O sonho das olimpíadas no Brasil teria sido um imenso fracasso, um oceano de frustações e um Himalaia de desenganos, não fosse a obstinação, o idealismo, o espírito de renúncia e a habilidade diplomática de um carioca, cujo nome ficará para sempre gravado na gratidão nacional: Carlos Arthur Nuzman. O Rio e o Brasil devem muito a este grande brasileiro. Na década de 60, ele foi o atleta olímpico que competiu com garra e dignificou o desporto nacional. Nos anos setenta, como presidente da Confederação Brasileira de Voleibol, lançou as bases de uma geração de craques que traria a consagração de atletas antes obscuros e anônimos, hoje conhecidos mundialmente, que atendem pelo nome de Bernad, Renan, Montanaro, Xandó, Fernandão, Bernadinho entre outros. Era um novo Midas, transformando com o toque do seu talento a fibra da juventude brasileira em técnica, força, perseveranca e versatilidade de atleta olímpico. Os primeiros passos de uma jornada que em poucos anos faria do Brasil o mais respeitado e o mais vitorioso time de voleibol do mundo. É muito difícil vencer nossa seleção e ninguém a vence duas vezes.
Recentemente ele trouxe para o Rio os Jogos Pan-Americanos e Para-Pan. Da cerimônia de abertura ao apito final, tudo se realizou de maneira impecável e o Brasil pode ver que havia no líder do Comitê Olímpico Brasileiro um dirigente sóbrio, elegante, articulado e inteligente dos maiores do seu tempo. Mas o grande desafio estava por vir.

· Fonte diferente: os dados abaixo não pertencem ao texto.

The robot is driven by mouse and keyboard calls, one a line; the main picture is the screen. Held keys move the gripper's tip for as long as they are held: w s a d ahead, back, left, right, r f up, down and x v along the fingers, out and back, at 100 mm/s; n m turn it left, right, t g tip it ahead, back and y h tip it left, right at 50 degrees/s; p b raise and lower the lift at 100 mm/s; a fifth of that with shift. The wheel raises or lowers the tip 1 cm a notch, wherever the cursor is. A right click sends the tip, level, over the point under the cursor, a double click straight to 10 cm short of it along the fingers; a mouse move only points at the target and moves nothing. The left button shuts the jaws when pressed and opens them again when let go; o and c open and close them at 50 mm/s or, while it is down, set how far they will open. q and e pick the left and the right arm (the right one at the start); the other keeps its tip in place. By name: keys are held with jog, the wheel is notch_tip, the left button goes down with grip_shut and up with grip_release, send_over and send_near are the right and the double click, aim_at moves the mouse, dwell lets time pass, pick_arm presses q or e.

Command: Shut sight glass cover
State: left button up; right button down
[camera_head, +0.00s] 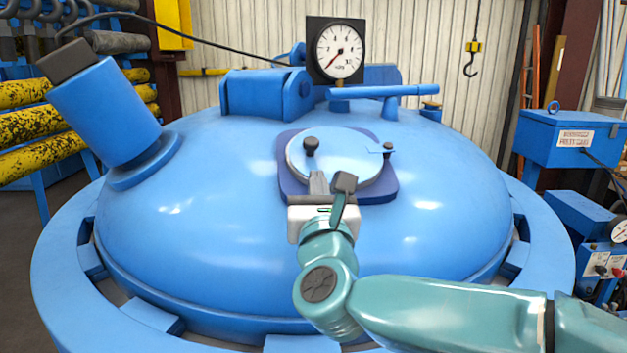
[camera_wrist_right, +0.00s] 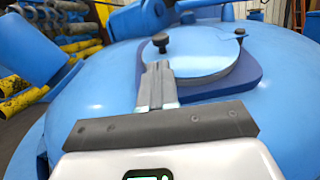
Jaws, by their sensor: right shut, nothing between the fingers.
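The sight glass cover (camera_head: 345,165), a round light-blue disc, lies over a dark-blue base plate (camera_head: 383,190) on top of the big blue furnace lid. It also shows in the wrist view (camera_wrist_right: 205,65). A black knob (camera_head: 310,146) stands at its left part, and a second black knob (camera_head: 387,149) stands at its right edge. Glass under the disc cannot be seen. My right gripper (camera_head: 318,180) is shut and empty at the near edge of the disc; in the wrist view its fingertips (camera_wrist_right: 158,66) are just below the left knob. Contact cannot be told. My left gripper is not in view.
Behind the cover stand a pressure gauge (camera_head: 339,51), a blue hinge block (camera_head: 265,94) and a blue bar handle (camera_head: 376,92). A thick blue cylinder (camera_head: 105,110) rises at the lid's left.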

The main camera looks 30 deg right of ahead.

O que era até então apenas o devaneio de atletas e dirigentes, um sonho distante e uma esperança petulante, tornar o Brasil a sede dos jogos olímpicos, essa façanha grandiosa o destino havia reservado para as mãos ciclópicas e o espírito ousado e temerário desse carioca que traz também no sangue a bravura da raça daquele pequeno Davi que derrotou com sua funda a fúria do gigante filisteu e invasor.

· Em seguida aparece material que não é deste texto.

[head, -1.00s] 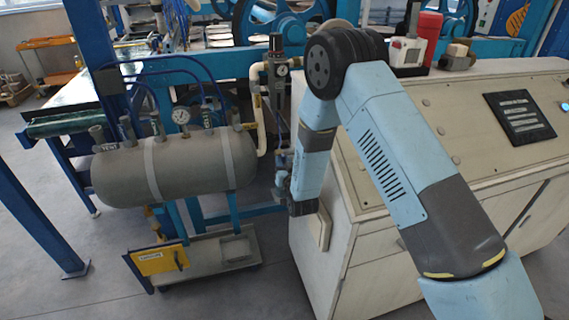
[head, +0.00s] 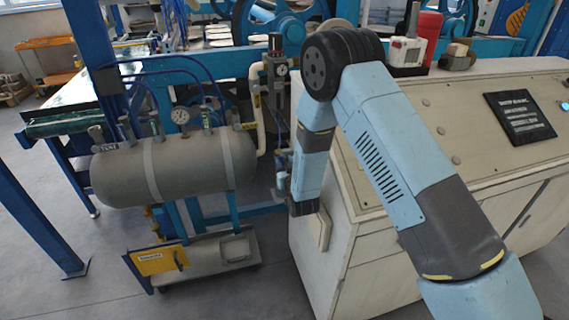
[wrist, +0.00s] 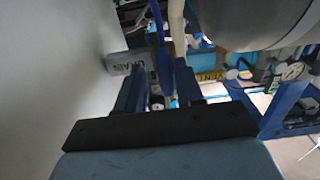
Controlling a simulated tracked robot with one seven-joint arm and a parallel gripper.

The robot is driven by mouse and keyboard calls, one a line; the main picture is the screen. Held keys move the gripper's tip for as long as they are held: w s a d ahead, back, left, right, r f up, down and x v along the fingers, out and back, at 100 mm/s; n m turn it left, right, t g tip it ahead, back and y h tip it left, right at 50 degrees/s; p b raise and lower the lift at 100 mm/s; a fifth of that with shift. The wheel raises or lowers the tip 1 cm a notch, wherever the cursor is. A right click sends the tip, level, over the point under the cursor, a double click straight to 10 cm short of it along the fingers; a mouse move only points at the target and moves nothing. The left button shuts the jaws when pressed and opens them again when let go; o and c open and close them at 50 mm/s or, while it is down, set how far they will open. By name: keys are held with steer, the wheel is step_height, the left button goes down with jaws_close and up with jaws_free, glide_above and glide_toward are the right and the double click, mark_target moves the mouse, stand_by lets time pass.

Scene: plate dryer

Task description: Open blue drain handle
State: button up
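In the wrist view a grey tag (wrist: 127,62) with lettering that seems to read DRAIN hangs left of a narrow blue bar (wrist: 161,38), which looks like the drain handle. My gripper (wrist: 158,78) is open, its two dark blue fingers apart. The bar's lower end shows between or just beyond the fingers; I cannot tell whether they touch it. In the head view my gripper is hidden behind my arm, and I cannot pick out the handle there.
A grey pressure tank (head: 180,168) with a gauge (head: 180,116) stands on a blue frame, above a low tray (head: 205,262) with a yellow sign (head: 160,260). A beige control cabinet (head: 375,235) stands close to my arm. Floor at the left is open.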

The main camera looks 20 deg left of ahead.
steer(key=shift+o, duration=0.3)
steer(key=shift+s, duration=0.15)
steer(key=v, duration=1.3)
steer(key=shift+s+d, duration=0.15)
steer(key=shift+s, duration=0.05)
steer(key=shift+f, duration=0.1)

Foram dias, meses, anos de um labor infindável. De país em país ele visitou cada um dos membros do Comitê Eleitoral, expondo com sinceridade e inteligência as razões pelas quais era chegada a hora do Rio. Não negou nossas deficiências. Não fez falsas promessas. Não se utilizou da desfaçatez do misticismo e do discurso fácil da demagogia. Ele sabia que não era possível uma vitória matemática ou analógica. Com seu gênio político, deslumbrou no meio de nosso deserto de carências uma terra prometida que se podia erguer no horizonte da esperança. Mostrou que o Rio possuía forças para superar todos os obstáculos de suas contingências históricas, se no seu coração se acendesse a tocha do Fogo Olímpico.

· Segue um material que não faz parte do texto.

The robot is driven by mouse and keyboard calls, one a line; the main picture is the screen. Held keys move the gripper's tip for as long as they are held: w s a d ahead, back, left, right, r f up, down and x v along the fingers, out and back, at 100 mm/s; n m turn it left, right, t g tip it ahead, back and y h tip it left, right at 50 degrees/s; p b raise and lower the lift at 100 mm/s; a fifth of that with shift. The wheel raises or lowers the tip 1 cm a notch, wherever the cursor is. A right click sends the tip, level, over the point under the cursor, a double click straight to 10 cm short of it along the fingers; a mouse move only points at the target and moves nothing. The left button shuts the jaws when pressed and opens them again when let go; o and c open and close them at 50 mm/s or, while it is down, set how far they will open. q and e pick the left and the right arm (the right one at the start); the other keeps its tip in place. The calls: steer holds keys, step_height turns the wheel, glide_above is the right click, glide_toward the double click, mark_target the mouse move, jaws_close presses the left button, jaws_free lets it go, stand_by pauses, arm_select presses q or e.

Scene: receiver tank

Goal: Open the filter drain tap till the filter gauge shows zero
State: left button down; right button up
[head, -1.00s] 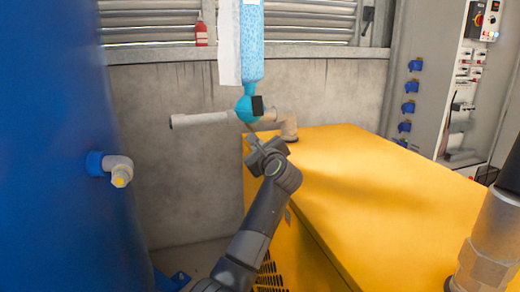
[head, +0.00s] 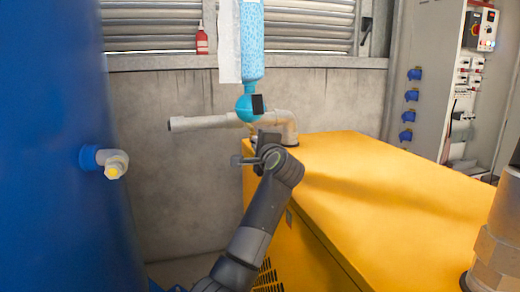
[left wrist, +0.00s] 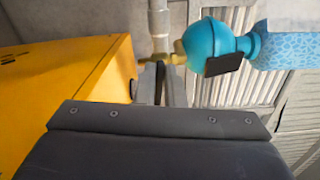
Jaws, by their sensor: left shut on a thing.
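The filter hangs at upper middle in the head view: a light-blue patterned body (head: 250,45) with a teal round bowl (head: 247,108) below it. A small black square part (head: 258,104) sits on the bowl; no dial or reading shows on it. The bowl also shows in the left wrist view (left wrist: 207,42). A small brass drain tap (left wrist: 174,59) sticks out of the bowl's end. My left gripper (head: 256,140) is just under the bowl. Its fingers (left wrist: 161,82) are close together at the brass tap, shut on it; the exact contact is partly hidden. My right gripper is out of view.
A grey pipe (head: 205,122) runs behind the bowl. A yellow cabinet (head: 390,195) fills the right, close to my left arm. A blue tank (head: 50,150) with an elbow outlet (head: 116,164) stands left. A metal fitting (head: 495,245) stands at lower right.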

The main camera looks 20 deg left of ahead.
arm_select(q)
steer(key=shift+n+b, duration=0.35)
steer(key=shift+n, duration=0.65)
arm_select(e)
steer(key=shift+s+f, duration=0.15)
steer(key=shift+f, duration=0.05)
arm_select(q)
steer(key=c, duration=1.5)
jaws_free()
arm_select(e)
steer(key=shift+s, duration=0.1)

Os políticos são subestimados, subalternizados, marginalizados e não raro, ridicularizados, mas são eles os mediadores entre as aspirações dos que sonham ante a força reacionária dos poderosos. E foi com espírito político que ele empreendeu a busca incansável na frenética procura de novos critérios para estabelecer uma equação que desse solução às nossas angústias. Um triunfo político que ele construiu sobre os escombros de nossas decepções anteriores em tentativas que fracassaram em seus argumentos.
Do Paquistão ao interior da Polônia; dos confins da Escandinávia às longínquas terras da Ásia, não houve um só lugar onde houvesse um voto que Nuzman não visitasse na sua peregrinação missionária. E foi tal o seu entusiasmo e tal a força inabalável da sua crença, que do Presidente da República ao brasileiro mais humilde, passando pelo Governador, pelo Prefeito, pelos mais renomados atletas, como Pelé, o atleta do século, e experientes dirigentes; pelo Senado Federal que relatou, votou e aprovou o Ato Olímpico em menos de 10 dias; pelo incansável Ministro dos Esportes, pela Câmara dos Deputados, pelos funcionários e dirigentes do Comitê Olímpico Brasileiro, pela imprensa, todos foram contagiados e seguiram, pessoalmente ou representados, rumo a Copenhague para apoiar, torcer e conquistar juntos e sob o comando de Nuzmam, essa grande vitória.
No momento em que se anunciava a conquista do Rio e a euforia incendiava os corações, eu o vi abraçado a sua esposa, Marcia Peltier, num gesto de reconhecimento e gratidão pelo tanto que dela recebera de encorajamento, ternura e amor na longa e árdua caminhada de tormento e de esplendor. Seria uma omissão imperdoável não mencionar uma dama tão ilustre, em cuja personalidade se harmonizam as doçuras da alma feminina e as resistências de caráter da mulher brasileira. Uma tarde/noite de gala. Um momento inesquecível. Uma página de glória com dimensão monumental que se acrescenta ao patrimônio das mais caras conquistas da nossa geração. Que em 2016 vibre nas pistas, nas quadras, nos campos e nas piscinas, nos músculos e tendões de cada um de nossos atletas, a fibra de um gladiador. Do gladiador carioca chamado Carlos Arthur Nuzman.